Penyelenggaraan Pemilu diatur dalam Pasal 22 E Ayat (1) Undang-Undang Dasar (UUD) 1945. Dimana, Pemilu yang diharapkan oleh pemerintah masa itu adalah Pemilu yang dilaksanakan secara langsung, umum, bebas, rahasia, jujur, dan adil setiap lima tahun sekali.
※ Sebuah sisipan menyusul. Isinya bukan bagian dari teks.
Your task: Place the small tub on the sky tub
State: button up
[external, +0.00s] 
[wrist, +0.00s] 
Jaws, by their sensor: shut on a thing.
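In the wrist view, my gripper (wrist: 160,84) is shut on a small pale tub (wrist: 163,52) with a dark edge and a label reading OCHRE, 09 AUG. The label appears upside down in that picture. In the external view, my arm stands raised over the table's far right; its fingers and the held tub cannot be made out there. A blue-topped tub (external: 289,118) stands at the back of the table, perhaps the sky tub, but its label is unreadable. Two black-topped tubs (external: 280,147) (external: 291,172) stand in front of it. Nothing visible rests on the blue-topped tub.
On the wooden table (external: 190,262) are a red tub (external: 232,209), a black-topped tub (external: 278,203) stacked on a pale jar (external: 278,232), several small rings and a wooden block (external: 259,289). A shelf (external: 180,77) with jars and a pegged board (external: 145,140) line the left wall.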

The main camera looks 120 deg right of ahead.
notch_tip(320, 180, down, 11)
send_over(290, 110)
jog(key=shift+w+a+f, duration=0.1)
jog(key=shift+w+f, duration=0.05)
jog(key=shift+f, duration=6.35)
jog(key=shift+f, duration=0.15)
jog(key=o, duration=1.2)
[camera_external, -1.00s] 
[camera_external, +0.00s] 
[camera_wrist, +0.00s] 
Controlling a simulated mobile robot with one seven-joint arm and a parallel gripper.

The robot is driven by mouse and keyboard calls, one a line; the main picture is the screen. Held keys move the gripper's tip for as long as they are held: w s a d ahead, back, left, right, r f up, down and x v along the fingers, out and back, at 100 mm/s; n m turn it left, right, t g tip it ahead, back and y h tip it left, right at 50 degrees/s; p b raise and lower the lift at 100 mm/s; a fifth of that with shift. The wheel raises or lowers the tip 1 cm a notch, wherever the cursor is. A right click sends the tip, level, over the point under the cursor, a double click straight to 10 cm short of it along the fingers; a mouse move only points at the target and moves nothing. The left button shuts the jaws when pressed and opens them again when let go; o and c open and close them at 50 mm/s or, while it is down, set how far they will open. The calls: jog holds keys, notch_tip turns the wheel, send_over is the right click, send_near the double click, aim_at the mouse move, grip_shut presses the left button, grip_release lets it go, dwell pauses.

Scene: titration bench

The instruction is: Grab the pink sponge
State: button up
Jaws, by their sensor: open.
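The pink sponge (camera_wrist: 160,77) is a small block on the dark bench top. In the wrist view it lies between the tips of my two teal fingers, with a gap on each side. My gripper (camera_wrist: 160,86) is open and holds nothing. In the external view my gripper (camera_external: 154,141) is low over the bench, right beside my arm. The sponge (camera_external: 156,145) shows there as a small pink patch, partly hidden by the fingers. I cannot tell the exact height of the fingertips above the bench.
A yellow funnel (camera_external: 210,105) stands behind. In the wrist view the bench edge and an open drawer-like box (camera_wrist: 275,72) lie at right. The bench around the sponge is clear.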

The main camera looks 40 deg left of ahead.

Penyelenggaraan Pemilu ini dimaksudkan untuk melahirkan pemimpin dan wakil-wakil rakyat yang membawa perubahan dan menuju kemajuan Indonesia, baik di bidang ekonomi, pendidikan, sosial dan lain sebagainya. Melalui Pemilu, masyarakat Indonesia mengharapkan tokoh-tokoh yang berwawasan dan berkomitmen membangun negeri akan unjuk diri.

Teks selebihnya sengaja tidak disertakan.